── Supplied material

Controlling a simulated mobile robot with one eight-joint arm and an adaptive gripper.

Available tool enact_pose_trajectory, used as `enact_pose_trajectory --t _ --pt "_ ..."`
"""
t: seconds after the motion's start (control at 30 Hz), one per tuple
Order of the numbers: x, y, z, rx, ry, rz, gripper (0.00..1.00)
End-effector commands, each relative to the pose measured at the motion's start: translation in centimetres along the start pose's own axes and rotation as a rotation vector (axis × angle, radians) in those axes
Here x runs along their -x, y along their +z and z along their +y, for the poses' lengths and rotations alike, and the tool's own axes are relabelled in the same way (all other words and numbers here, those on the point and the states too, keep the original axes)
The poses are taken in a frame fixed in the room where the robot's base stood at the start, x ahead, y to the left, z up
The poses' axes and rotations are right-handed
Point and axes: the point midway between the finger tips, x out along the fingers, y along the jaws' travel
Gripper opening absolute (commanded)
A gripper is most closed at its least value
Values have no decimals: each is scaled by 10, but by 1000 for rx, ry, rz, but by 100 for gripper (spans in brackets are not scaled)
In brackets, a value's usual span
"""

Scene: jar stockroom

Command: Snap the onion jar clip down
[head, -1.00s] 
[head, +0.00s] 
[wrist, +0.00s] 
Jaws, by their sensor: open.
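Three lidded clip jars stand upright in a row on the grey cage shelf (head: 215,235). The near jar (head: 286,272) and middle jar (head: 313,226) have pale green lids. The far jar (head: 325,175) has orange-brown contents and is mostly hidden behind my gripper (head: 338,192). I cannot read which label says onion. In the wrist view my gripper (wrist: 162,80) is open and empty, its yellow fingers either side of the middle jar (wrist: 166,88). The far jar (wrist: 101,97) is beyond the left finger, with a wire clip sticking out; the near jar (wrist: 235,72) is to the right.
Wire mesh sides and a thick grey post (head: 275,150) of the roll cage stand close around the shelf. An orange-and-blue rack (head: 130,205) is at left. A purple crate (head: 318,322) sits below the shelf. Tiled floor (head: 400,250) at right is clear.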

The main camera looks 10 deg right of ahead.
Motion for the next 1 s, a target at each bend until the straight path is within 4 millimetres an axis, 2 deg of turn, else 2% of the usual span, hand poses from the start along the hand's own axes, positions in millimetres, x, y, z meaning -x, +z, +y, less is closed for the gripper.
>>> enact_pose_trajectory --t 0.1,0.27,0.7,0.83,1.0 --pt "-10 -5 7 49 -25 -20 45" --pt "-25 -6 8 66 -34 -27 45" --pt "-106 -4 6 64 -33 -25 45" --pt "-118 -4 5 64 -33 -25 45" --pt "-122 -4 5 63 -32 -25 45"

────

■ Challenge ■
Return only the lines spanning from the first line of the material through the line with "End-effector commands, each", copied exactly, both ends kept.

■ Solution for this task ■
Controlling a simulated mobile robot with one eight-joint arm and an adaptive gripper.

Available tool enact_pose_trajectory, used as `enact_pose_trajectory --t _ --pt "_ ..."`
"""
t: seconds after the motion's start (control at 30 Hz), one per tuple
Order of the numbers: x, y, z, rx, ry, rz, gripper (0.00..1.00)
End-effector commands, each relative to the pose measured at the motion's start: translation in centimetres along the start pose's own axes and rotation as a rotation vector (axis × angle, radians) in those axes

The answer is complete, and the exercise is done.